The Mueller report is here at last - so what's next?

Donald Trump Image copyright Reuters

Finally. At last. The day has come. The Mueller report. It is here.

And for all the hype, the expectation that Washington and cable news specialises in, on the one to 10 scale where one is a barely audible whimper and 10 is the eruption of a Krakatoan volcano, this is almost certainly going to be at the lower decibel end.

Why do I say that? Because the Attorney general, Bill Barr, blew any cliff-hanger season finale moment with his four-page letter summarising the findings.

On collusion with Russia, there was none. On whether the president obstructed justice, the Mueller report was more equivocal.

And that is fascinating and why we shouldn't just roll over and go back to sleep.

Donald Trump has made clear what he thinks it amounts to: "Total exoneration."

But the one sentence of the report that was released in the attorney general's summary is far more tantalising.

Mueller wrote: "While this report does not conclude that the President committed a crime, it does not exonerate him." And what that amounts to is going to engulf debate once this report lands.

Image copyright AFP/Getty

Jonathan Turley is the incredibly well plugged in professor of law at George Washington University.

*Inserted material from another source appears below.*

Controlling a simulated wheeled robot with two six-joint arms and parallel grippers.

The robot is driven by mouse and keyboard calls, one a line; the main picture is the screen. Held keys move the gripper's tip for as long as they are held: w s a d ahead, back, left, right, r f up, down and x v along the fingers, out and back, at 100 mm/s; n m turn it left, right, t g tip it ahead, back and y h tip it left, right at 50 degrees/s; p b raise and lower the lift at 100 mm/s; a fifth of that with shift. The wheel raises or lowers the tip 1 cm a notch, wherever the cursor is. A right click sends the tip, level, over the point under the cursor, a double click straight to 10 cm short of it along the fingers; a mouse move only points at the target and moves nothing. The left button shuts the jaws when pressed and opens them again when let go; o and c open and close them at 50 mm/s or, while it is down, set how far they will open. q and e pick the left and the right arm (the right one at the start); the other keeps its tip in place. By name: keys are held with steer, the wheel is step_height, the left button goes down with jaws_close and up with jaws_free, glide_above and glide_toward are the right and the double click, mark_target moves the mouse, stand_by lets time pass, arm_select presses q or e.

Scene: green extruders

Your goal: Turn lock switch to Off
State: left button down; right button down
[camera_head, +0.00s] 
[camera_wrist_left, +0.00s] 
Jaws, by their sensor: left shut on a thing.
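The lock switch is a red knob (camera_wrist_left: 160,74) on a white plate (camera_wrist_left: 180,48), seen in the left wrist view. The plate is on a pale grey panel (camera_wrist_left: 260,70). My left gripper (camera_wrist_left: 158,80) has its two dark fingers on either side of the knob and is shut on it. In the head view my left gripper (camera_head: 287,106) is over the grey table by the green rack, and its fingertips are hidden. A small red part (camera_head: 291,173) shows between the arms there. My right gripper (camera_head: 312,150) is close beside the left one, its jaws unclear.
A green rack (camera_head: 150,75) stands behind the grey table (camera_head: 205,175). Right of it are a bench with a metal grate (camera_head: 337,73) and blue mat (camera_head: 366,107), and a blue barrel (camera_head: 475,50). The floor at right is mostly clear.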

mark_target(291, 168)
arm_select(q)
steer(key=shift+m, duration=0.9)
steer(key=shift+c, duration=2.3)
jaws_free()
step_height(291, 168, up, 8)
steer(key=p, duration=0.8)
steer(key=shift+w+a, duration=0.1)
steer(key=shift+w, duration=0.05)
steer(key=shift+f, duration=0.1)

"Critics of Trump will come in and they will look specifically at obstruction and find a lot of material there, of conduct that may not be indictable but certainly could be contemptible, or even impeachable.

"For Trump supporters they will look at the collusion section and say 'that's what started all this and they found nothing, and this whole narrative proved to be false.'"

The frustrating part about when we eventually get our hands on the report will be how much of it is redacted.

Helpfully the excisions will be colour-coded. One colour if it is intel too sensitive for public consumption; another if it is material being considered by a grand jury; another still if it is criticism of a third party who hasn't been indicted.

In other words it might look more like a colouring book than a report.

So should we expect Democrats to create a hue and cry? Back to my one is a whimper and 10 is volcanic scale, I think they will be around the seven to eight mark.

Already Democratic party-controlled committees in the House of Representatives are issuing subpoenas to get access to all sorts of information.

They will reject the 'there's nothing to see here, just keep moving along the sidewalk, ladies and gentlemen' - Donald Trump's opponents will insist there are questions to be answered.

But out on the stump across the country it feels different - remember in the US you are never far away from an election.

At the moment there is a heap of Democratic hopefuls hurtling around the country honing messages for 2020. They are debating jobs, the environment, taxes, health, immigration. But Mueller? Not so much.

Nancy Pelosi, the strategically astute Speaker of the House, said this on a trip to Europe this week:

"People are concerned about their kitchen table issues: are they going to be able to pay the bills. So I have not been one of these focusers on impeachment and reports and the rest of that, let the chips fall where they may when we have the evidence and the facts."

Now this needs decoding a bit.

Image copyright Reuters

She's not giving the president a clean bill of health. What she's saying is the last thing Democrats need is a messy and almost certainly futile attempt at impeachment; much better to have a president who is wounded and weakened by Mueller.

One other thing: Timing. It's the day before Good Friday. It is Spring Break. American schoolchildren are on holiday. Some families are at the beach. In the national parks. Enjoying Easter.

And on Capitol Hill, where lawmakers are never more than a few yards from a microphone, they're in recess.

It's no accident that the Justice Department is releasing the Mueller report today.